Recollecting my thoughts of being with you brings nothing more than tears to my eyes. The first time we ever spoke felt so good and contending but as years flew by you became just another mistake I wanted to repent upon. I was so unsure about how I felt about being with you; I was so scared at the thought of spending the successive years with your demons. No matter what I did, how I did I was always less for you and I could only blame myself for letting you down. You were the most priced possession I ever had, the only storm I wanted to be a part of, the only misery I wanted to ruin me, the only fire I wanted to be burnt by.

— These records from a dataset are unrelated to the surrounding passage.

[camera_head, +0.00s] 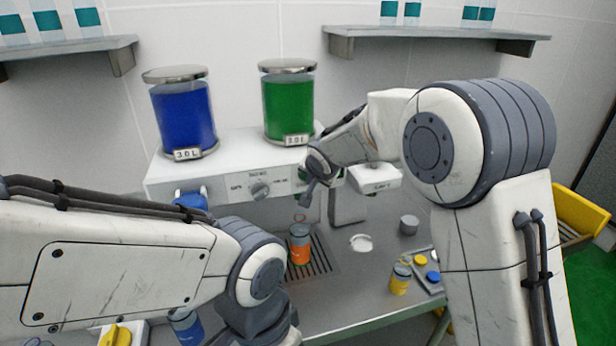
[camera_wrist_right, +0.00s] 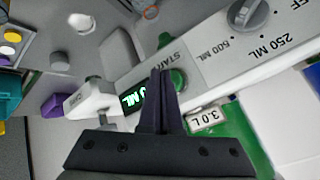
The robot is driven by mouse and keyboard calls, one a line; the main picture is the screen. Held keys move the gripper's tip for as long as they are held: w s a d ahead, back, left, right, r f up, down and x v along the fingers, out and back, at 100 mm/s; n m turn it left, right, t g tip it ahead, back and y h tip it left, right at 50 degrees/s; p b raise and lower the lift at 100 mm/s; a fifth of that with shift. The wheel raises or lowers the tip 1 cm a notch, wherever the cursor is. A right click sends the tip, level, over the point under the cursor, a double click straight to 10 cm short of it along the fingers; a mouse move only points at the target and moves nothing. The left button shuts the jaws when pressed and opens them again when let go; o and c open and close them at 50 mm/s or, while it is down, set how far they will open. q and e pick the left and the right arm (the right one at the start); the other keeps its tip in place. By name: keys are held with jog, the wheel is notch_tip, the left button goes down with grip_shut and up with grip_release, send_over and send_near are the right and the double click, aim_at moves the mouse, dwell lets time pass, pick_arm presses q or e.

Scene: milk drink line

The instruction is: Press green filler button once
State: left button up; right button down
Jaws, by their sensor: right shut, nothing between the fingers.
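The filler (camera_head: 225,165) is a white machine at the back of the table, with a knob and a blue-filled and a green-filled tank on top. In the right wrist view the green button (camera_wrist_right: 179,80) sits beside the word START on the filler's front panel. My right gripper (camera_head: 307,195) is in front of the panel below the green tank (camera_head: 288,108). Its fingers (camera_wrist_right: 162,75) are shut and empty, and they overlap the left edge of the button in the wrist view. I cannot tell whether they touch it. My left arm comes in from the left; its gripper is not in view.
An orange bottle (camera_head: 300,250) stands on the drip grate (camera_head: 322,262) below the filler. A yellow bottle (camera_head: 400,280), a grey cylinder (camera_head: 409,224) and a white ring-like piece (camera_head: 361,243) stand to the right. A tray (camera_head: 432,283) holds yellow and blue caps.

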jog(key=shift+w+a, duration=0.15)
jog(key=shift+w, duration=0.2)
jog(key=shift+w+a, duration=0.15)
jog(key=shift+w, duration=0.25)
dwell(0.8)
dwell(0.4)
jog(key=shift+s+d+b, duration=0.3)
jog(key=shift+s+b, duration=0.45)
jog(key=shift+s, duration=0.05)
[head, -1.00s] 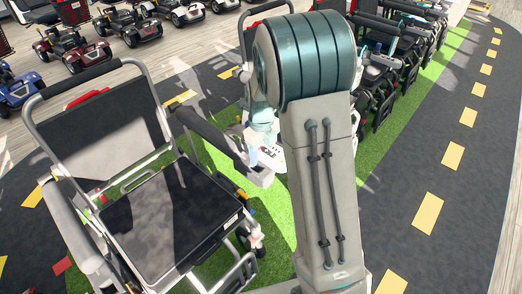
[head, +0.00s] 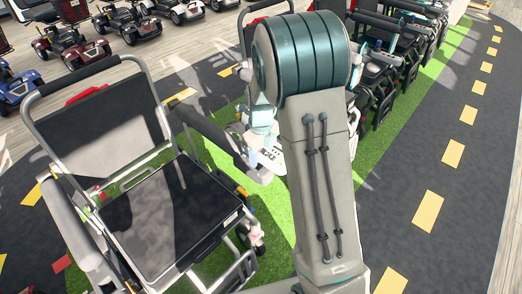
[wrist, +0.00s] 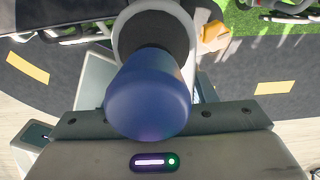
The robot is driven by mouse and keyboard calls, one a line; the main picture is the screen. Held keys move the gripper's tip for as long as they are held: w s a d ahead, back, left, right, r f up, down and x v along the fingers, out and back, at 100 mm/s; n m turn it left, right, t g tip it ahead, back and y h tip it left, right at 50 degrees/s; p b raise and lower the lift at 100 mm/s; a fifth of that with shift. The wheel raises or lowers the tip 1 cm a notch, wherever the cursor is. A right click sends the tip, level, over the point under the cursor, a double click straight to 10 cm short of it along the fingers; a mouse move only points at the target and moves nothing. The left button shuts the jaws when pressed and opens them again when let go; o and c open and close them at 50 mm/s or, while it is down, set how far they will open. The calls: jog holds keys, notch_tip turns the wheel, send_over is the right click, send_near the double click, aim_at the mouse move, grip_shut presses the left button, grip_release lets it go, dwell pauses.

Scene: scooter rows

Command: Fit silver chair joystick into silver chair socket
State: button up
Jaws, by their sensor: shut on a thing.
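The silver chair (head: 88,118), with a silver frame and black seat, stands at the left of the head view. My gripper (wrist: 150,88) is down at the front end of its right-hand armrest (head: 205,128); my arm partly hides it in the head view. In the wrist view my gripper is shut on the joystick (wrist: 148,104), which has a blue rounded knob and a dark collar. A pale ring (wrist: 125,38), perhaps the socket, lies around or just behind the collar. I cannot tell whether the joystick is seated in it.
More black chairs (head: 385,60) stand in a row behind my arm. Scooters (head: 75,42) line the back left. Green turf (head: 280,205) lies beside the chair, and the dark path (head: 440,170) with yellow dashes at right is clear.

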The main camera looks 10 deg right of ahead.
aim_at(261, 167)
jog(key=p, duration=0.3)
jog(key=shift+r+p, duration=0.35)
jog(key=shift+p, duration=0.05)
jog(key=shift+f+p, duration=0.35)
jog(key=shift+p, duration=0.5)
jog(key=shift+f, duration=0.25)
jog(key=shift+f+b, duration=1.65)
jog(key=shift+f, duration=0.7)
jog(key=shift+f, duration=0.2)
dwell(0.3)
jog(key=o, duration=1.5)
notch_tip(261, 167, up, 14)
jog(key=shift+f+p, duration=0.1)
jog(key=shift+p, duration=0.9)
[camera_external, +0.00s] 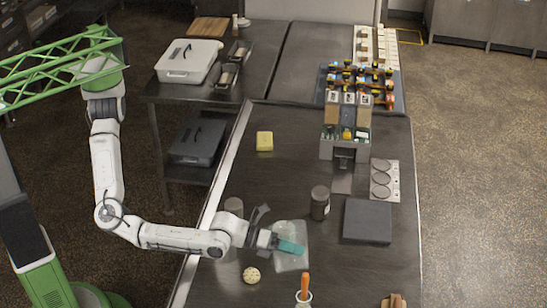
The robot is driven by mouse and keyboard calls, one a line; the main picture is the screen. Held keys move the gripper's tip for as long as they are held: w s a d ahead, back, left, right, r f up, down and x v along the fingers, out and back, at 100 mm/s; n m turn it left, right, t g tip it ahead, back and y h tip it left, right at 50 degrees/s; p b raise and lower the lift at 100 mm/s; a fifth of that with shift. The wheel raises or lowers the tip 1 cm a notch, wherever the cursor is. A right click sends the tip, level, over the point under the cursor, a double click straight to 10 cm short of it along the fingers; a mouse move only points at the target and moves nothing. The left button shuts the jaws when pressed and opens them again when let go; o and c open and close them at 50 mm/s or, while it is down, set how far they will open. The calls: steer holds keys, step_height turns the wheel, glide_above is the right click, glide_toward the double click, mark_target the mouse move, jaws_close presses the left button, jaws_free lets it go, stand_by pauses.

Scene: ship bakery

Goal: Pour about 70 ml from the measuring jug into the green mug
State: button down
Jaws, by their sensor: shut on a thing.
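My gripper (266,239) is low over the near part of the dark worktop, reaching in from the left. It is shut on a small teal thing (291,248), which lies roughly level and points right. I cannot tell whether this is the green mug or part of the measuring jug. A pale, see-through shape (293,264) shows around and under it, perhaps a tray or mat. I cannot make out the measuring jug for certain, nor any liquid or its level.
The worktop's middle is mostly clear.

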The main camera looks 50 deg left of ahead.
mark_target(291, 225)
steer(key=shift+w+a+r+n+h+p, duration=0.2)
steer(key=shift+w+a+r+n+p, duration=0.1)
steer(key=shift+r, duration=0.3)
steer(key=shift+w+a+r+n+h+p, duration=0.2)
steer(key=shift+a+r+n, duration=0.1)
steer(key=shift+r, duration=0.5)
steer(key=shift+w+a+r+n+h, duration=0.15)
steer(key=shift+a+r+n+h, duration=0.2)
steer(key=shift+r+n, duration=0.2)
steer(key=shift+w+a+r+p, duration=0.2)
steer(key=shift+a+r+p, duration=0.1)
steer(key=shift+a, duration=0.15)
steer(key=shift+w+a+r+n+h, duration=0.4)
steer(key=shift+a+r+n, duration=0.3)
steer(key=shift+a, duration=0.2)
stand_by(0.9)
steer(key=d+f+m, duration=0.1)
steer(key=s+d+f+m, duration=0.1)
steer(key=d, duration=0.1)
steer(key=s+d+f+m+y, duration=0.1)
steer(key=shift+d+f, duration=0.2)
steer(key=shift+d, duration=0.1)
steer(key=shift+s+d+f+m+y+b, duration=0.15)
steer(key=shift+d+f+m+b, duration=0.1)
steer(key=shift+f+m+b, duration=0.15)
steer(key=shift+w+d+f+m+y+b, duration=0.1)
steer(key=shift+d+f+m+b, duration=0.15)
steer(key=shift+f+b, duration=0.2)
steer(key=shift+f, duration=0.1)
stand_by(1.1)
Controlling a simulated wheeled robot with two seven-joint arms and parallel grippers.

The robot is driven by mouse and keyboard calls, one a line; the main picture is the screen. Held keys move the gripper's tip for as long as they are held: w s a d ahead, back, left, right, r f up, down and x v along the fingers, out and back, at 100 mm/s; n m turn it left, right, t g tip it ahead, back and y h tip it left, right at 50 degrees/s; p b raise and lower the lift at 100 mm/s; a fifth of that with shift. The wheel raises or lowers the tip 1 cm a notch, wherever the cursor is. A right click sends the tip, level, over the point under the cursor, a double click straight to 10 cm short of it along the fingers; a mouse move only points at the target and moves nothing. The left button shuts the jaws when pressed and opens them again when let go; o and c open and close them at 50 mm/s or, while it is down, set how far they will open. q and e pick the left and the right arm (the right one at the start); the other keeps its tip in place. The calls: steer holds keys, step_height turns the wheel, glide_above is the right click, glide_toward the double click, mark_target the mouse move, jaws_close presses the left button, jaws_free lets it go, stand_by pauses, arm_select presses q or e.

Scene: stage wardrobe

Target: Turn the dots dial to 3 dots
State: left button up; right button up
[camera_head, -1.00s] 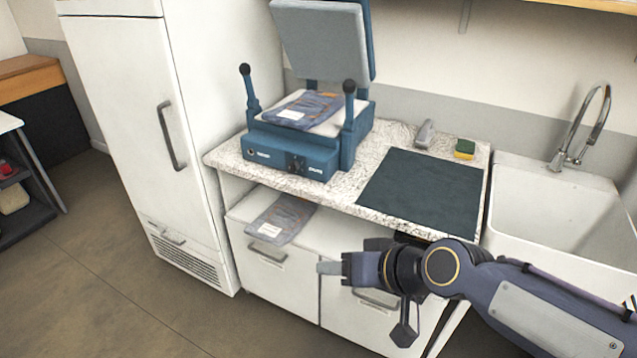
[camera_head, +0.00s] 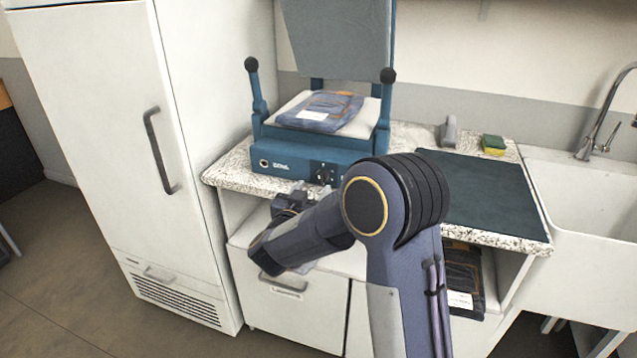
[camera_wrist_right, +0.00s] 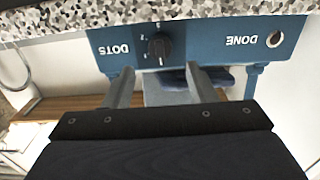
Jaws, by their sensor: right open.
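The blue press (camera_head: 300,160) stands on the speckled counter with its lid up. On its front panel is the black dots dial (camera_head: 323,175), partly beside my arm in the head view. In the right wrist view, which is upside down, the dial (camera_wrist_right: 160,46) sits beside the word DOTS, with small marks around it. I cannot tell which mark it points at. My right gripper (camera_wrist_right: 160,82) is open and empty, its two fingers pointing toward the panel either side of the dial, apart from it. In the head view the right gripper (camera_head: 290,203) is just below the panel. My left gripper does not show.
Folded jeans (camera_head: 322,110) lie on the press's pale pad. An upright lever stands at each side of the press. A dark mat (camera_head: 490,195) covers the right of the counter. More folded jeans (camera_head: 462,280) lie on a shelf below. A tall white cabinet (camera_head: 110,130) stands left.

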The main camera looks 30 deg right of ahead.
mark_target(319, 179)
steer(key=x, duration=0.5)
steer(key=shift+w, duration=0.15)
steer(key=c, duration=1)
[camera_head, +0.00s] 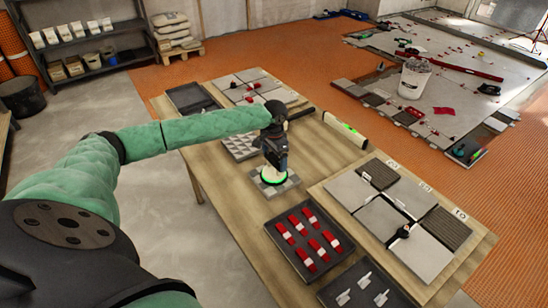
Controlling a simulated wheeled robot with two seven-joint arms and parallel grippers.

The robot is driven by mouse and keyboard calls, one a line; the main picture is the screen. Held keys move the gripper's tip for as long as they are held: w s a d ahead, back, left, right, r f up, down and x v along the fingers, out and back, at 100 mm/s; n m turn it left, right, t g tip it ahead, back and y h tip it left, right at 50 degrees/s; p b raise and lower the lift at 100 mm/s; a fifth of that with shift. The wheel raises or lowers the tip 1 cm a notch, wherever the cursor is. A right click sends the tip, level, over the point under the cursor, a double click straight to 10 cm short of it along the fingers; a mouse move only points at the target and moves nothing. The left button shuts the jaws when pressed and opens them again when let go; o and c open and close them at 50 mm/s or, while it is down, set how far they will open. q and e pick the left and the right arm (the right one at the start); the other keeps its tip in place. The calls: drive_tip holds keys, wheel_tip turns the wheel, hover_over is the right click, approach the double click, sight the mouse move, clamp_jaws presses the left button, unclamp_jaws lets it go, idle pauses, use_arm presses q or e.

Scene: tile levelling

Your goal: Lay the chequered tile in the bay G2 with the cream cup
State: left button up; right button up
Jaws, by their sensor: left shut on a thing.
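My left gripper (275,160) points down over the table and is shut on the cream cup (272,175), a round suction cup with a bright green ring at its lower edge. The cup is on top of the chequered tile (289,184), a grey check-patterned square. I cannot tell whether the tile rests on the table or hangs just above it. To the right lies a pale board (331,205) with grey tiles, dark ribbed tiles and small labels along its far edge. The labels are too small to read surely, so I cannot pick out G2. My right gripper is not in view.
A dark tray of red wedges (273,239) and a tray of grey clips (372,273) lie in front. A cream bar with green marks (345,129) lies behind the tile. More patterned tiles (238,146) sit left of the gripper. Bare table separates tile and board.

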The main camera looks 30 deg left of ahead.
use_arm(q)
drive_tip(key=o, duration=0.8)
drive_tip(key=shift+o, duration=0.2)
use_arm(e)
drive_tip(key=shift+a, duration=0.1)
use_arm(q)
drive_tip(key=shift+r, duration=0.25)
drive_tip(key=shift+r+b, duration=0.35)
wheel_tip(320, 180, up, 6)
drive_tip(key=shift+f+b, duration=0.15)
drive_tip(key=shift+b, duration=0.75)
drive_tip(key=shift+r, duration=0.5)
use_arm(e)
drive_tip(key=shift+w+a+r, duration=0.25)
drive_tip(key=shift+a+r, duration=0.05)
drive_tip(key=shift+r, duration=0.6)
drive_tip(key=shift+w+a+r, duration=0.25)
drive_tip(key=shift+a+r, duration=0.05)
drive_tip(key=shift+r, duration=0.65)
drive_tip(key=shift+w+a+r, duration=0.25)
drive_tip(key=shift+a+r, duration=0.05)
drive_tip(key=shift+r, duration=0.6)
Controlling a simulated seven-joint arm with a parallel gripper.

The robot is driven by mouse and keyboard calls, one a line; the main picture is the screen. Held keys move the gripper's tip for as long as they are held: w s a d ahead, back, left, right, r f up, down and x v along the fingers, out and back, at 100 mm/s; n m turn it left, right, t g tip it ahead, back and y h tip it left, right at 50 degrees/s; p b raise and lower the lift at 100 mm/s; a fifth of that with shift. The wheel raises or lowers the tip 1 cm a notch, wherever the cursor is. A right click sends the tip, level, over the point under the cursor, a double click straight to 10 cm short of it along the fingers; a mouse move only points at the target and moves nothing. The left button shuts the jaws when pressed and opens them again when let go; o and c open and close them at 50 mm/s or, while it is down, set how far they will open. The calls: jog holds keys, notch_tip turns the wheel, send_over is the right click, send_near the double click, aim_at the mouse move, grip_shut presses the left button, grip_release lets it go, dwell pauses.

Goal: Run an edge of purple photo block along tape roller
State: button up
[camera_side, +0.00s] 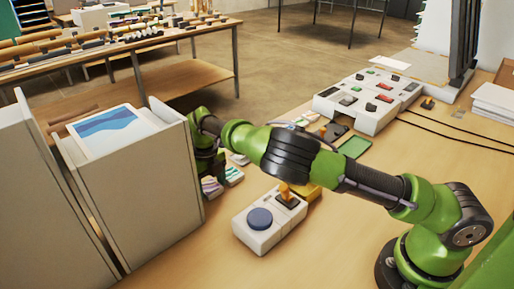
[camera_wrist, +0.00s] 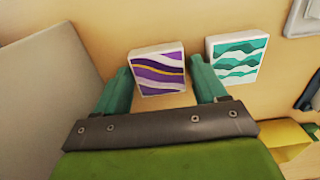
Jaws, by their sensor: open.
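The purple photo block (camera_wrist: 158,72), white-edged with purple, white and gold waves, lies flat on the table in the wrist view. My gripper (camera_wrist: 160,68) is open, with one green finger on each side of the block's near part; contact cannot be told. In the side view the purple block (camera_side: 212,188) lies below my gripper (camera_side: 207,165), whose fingers are mostly hidden. A white unit (camera_side: 250,232) carries a round dark blue disc (camera_side: 260,218), which may be the tape roller; I cannot tell for certain.
A teal-waved photo block (camera_wrist: 237,58) lies just right of my right finger. A tall pale cabinet-like unit (camera_side: 160,185) stands close on the left. A yellow object (camera_side: 312,192) sits beside the white unit. A white button panel (camera_side: 368,102) stands farther back.

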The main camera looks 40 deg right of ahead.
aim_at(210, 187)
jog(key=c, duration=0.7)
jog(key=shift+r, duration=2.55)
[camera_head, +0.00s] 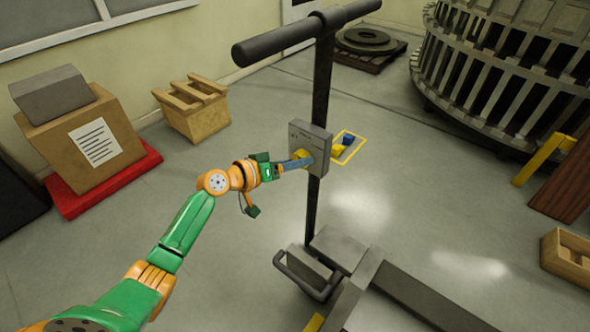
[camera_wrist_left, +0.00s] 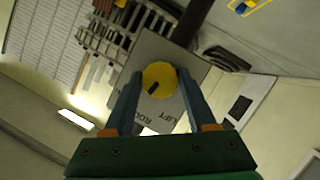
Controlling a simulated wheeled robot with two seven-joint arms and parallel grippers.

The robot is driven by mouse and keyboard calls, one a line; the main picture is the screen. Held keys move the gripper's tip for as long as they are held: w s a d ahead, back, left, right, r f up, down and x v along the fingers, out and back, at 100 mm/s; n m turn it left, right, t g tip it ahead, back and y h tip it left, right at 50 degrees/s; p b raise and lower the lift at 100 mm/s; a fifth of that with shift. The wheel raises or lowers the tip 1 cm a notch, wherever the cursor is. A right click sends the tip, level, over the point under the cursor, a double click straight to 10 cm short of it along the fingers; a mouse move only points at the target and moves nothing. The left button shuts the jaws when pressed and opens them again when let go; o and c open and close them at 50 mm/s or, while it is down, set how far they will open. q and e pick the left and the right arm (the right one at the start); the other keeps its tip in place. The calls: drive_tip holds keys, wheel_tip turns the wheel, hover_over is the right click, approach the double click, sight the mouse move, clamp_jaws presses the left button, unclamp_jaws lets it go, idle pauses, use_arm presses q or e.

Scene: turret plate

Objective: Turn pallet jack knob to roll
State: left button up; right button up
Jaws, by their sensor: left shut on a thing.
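The pallet jack (camera_head: 321,110) stands upright on the floor with a grey knob plate (camera_head: 318,147) on its column. A round yellow knob (camera_head: 302,157) sits on the plate's face; it also shows in the left wrist view (camera_wrist_left: 159,76) with a dark pointer mark. That mark points toward the lower left in the wrist view. The words LIFT and part of ROLL can be read on the plate there. My left gripper (camera_head: 299,162) is shut on the knob, one finger on each side of it in the left wrist view (camera_wrist_left: 159,88). My right gripper is not in view.
A cardboard box on a red pallet (camera_head: 112,179) and a wooden crate (camera_head: 196,112) stand at the left. A large slatted ring (camera_head: 505,65) stands at the back right. A yellow-marked square (camera_head: 347,148) lies behind the jack. Open floor surrounds the jack's left side.

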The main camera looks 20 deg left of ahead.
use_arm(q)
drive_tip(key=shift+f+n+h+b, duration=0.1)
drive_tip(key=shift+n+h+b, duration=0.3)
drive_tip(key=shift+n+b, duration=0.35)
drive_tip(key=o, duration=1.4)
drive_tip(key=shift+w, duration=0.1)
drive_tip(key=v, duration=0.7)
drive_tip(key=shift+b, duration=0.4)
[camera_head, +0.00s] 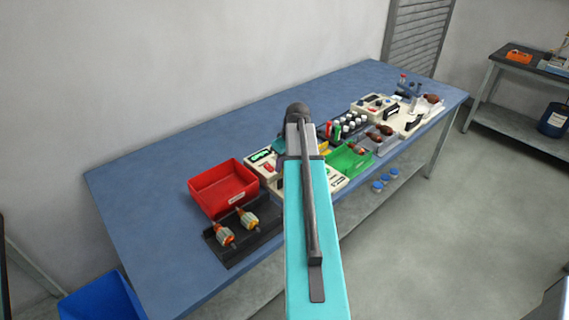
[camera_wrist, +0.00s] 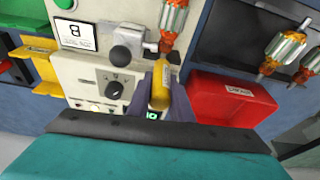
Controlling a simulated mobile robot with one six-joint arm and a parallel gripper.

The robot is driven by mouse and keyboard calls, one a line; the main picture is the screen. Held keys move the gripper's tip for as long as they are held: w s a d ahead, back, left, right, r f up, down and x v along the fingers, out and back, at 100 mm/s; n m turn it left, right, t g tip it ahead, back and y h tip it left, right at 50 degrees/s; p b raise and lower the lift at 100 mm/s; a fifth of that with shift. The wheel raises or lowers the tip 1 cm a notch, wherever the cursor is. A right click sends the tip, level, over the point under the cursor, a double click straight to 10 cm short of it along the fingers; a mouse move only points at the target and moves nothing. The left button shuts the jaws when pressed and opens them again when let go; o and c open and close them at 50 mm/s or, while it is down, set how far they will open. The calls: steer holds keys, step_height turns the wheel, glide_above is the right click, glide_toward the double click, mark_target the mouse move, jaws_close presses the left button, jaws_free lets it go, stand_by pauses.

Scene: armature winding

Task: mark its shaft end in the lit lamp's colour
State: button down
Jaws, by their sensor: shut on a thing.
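My gripper (camera_wrist: 160,96) is shut on a yellow marker-like cylinder (camera_wrist: 158,88) with a pale label, in the wrist view. Its far end is close to the lower shaft end of an orange-wound armature (camera_wrist: 173,22) at the top; I cannot tell whether they touch. A green digit display (camera_wrist: 151,115) glows below the cylinder. In the head view my arm hides the gripper.
Two armatures (camera_head: 247,219) lie on a black rack (camera_head: 262,237), beside a red bin (camera_head: 205,197). The bench's left part (camera_head: 140,190) is clear.

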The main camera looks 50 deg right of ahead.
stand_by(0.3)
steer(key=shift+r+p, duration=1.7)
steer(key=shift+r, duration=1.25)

It took me two fucking years to realise that I was more than just your rebukes and scolding. I was much more than the torture you had to offer. I was much more than just being your sex slave. Maybe I was too blinded by the thought of loving you and comforting you. Maybe I was too blinded by the idea that you love me too, or maybe I was just being an asshole. Today when I look back and see the self I was: I feel disgusted at the sight and me. You have possibly managed to make me hate you and loath every minute spent with you. Every time you’ve touched me makes me feel pathetic and cheap. But as they say not every investment is a waste, some fetch you profits and some experiences. You happen to be my biggest lesson, my biggest experience and a manual for every girl on “How not to lose your self-respect”.
But not being the selfish self (as you quoted) I would like to thank you for making me someone better, giving me some sense of self respect and making me ready for someone worth me.